__Instructions to follow__:
Omit all images, then repeat exactly the lines below from the one containing "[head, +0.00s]" through the one containing "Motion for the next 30", both ends included.

__Data records__:
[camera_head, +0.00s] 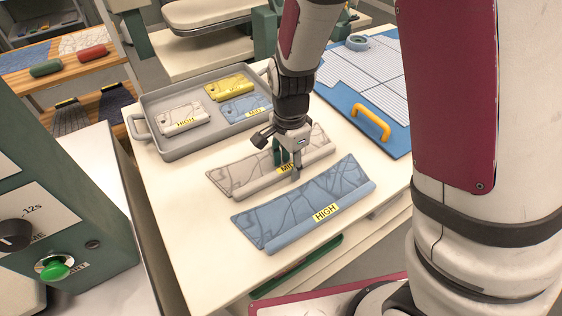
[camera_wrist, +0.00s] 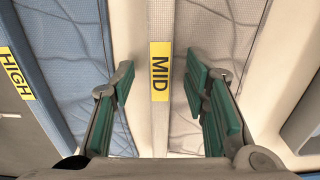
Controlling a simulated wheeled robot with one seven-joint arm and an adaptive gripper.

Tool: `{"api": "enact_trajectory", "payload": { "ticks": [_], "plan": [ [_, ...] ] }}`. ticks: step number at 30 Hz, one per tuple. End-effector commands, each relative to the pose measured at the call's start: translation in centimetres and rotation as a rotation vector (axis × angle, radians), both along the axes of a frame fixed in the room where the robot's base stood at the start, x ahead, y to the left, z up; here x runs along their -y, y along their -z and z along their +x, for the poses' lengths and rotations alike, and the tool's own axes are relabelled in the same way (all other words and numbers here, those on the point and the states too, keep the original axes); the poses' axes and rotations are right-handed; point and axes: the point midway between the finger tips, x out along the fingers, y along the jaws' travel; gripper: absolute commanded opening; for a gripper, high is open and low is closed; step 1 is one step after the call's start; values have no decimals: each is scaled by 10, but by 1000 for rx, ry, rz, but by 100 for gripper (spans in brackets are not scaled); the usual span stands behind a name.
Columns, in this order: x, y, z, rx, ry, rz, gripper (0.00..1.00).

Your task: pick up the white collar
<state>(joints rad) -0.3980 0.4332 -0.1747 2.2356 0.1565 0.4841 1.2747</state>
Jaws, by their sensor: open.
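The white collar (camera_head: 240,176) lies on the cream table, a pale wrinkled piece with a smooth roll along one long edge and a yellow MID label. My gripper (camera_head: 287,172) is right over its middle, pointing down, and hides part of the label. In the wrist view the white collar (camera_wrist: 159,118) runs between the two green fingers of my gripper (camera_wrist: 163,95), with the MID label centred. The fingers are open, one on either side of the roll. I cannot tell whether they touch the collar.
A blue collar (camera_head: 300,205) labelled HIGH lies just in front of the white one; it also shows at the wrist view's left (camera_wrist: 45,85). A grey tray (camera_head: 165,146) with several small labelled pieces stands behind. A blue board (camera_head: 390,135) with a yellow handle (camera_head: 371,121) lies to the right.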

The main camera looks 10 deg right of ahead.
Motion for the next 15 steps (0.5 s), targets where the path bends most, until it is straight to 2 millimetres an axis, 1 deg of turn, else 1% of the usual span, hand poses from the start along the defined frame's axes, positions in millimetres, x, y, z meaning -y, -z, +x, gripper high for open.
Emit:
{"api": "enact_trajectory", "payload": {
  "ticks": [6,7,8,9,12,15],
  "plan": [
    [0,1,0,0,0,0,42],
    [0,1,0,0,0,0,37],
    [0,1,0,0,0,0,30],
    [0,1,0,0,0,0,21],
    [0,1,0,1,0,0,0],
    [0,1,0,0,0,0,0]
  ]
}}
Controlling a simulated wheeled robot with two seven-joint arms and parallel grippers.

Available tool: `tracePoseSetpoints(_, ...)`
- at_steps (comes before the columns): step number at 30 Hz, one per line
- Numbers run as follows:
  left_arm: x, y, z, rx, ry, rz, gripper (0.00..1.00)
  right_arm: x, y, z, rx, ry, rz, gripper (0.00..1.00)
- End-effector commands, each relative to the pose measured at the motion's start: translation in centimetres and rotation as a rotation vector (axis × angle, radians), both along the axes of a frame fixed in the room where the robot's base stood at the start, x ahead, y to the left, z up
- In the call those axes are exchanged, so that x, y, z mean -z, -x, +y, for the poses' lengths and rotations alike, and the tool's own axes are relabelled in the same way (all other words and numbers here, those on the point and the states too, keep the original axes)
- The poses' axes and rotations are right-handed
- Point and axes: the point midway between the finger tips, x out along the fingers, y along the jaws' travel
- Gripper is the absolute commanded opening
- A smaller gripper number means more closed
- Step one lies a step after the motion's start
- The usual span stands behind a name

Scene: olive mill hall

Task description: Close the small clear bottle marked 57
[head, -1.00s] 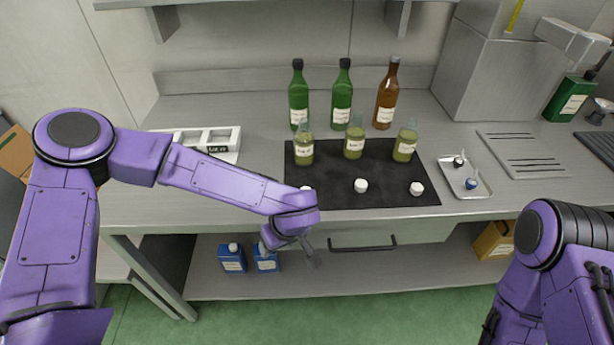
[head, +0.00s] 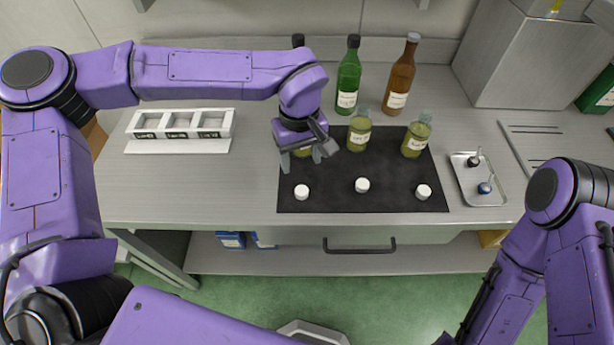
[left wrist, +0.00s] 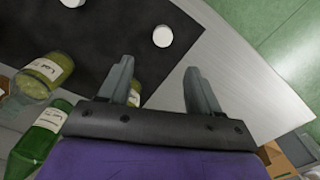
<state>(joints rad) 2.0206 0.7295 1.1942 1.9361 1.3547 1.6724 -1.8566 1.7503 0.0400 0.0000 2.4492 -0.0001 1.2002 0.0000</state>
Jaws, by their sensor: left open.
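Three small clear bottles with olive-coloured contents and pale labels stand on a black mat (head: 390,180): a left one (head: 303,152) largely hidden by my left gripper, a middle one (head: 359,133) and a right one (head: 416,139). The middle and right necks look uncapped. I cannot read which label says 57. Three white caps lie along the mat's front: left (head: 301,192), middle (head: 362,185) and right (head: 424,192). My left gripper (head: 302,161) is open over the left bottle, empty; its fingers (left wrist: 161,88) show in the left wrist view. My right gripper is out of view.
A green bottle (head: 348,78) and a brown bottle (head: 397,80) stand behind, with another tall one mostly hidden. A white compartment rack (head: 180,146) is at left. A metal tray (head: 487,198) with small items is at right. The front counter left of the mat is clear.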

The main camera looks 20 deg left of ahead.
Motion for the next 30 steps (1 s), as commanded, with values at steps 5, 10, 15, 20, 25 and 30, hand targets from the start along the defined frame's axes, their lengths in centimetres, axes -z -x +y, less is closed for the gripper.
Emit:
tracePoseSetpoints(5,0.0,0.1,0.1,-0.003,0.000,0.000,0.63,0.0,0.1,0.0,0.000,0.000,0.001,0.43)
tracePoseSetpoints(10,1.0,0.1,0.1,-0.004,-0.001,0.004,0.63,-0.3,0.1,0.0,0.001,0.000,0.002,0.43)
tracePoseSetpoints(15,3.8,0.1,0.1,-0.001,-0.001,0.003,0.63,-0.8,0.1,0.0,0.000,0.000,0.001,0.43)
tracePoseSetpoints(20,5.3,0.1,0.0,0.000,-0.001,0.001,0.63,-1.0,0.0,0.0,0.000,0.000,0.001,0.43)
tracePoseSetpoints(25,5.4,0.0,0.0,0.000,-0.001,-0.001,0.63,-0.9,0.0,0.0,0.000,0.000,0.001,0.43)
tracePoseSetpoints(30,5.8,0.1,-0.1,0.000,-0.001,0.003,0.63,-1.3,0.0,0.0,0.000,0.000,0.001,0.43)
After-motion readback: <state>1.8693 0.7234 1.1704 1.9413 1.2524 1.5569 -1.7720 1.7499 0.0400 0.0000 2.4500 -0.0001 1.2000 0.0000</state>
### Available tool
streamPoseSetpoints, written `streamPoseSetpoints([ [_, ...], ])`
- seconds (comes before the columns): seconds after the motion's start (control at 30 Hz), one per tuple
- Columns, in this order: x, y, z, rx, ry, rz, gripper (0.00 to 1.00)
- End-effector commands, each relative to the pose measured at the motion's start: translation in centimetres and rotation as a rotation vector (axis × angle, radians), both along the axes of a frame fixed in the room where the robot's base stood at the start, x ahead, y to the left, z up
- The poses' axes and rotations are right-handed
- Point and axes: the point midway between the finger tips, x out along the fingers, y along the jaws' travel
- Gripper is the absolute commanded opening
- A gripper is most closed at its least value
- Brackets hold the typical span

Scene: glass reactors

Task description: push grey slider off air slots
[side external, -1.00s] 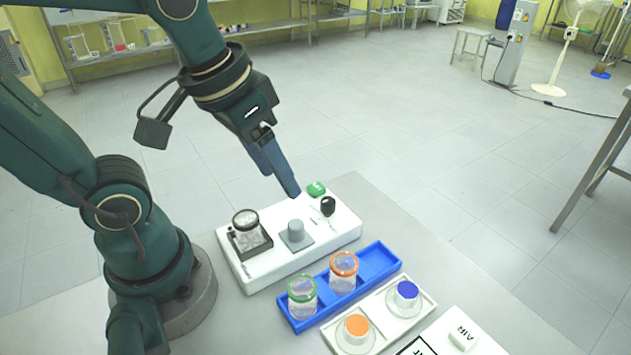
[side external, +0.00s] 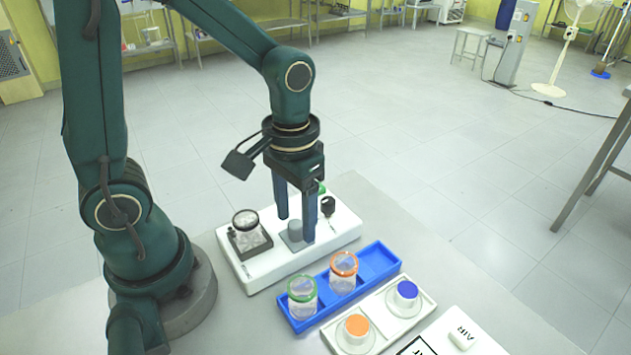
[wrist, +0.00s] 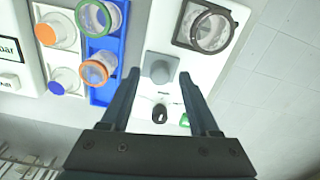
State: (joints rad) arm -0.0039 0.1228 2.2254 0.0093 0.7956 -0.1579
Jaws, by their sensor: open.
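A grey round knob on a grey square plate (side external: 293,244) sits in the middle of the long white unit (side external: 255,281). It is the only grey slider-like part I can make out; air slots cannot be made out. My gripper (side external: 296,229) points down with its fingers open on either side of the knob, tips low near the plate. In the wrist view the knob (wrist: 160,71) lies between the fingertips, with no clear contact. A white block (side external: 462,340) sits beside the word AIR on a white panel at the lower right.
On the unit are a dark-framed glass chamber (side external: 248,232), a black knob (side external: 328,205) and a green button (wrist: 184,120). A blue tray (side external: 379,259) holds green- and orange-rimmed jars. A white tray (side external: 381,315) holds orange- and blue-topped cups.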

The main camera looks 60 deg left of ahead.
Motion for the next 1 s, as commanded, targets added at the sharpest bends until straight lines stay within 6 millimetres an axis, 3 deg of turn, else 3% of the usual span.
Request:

__Result for this exercise__:
[head, +0.00s] 
[left wrist, +0.00s] 
<state>(joints rad) 2.0206 0.7295 1.1942 1.9361 1.3547 1.6724 -1.8566 1.7503 0.0400 0.0000 2.4492 -0.0001 1.2002 0.0000</state>
Jaws, by their sensor: left open.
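Three small clear bottles with olive-coloured contents and pale labels stand on a black mat (head: 390,180): a left one (head: 303,152) largely hidden by my left gripper, a middle one (head: 359,133) and a right one (head: 416,139). The middle and right necks look uncapped. I cannot read which label says 57. Three white caps lie along the mat's front: left (head: 301,192), middle (head: 362,185) and right (head: 424,192). My left gripper (head: 302,161) is open over the left bottle, empty; its fingers (left wrist: 161,88) show in the left wrist view. My right gripper is out of view.
A green bottle (head: 348,78) and a brown bottle (head: 397,80) stand behind, with another tall one mostly hidden. A white compartment rack (head: 180,146) is at left. A metal tray (head: 487,198) with small items is at right. The front counter left of the mat is clear.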

The main camera looks 20 deg left of ahead.
Motion for the next 30 steps (1 s), as commanded, with values at steps 5, 10, 15, 20, 25 and 30, hand targets from the start along the defined frame's axes, their lengths in centimetres, axes -z -x +y, less is closed for the gripper.

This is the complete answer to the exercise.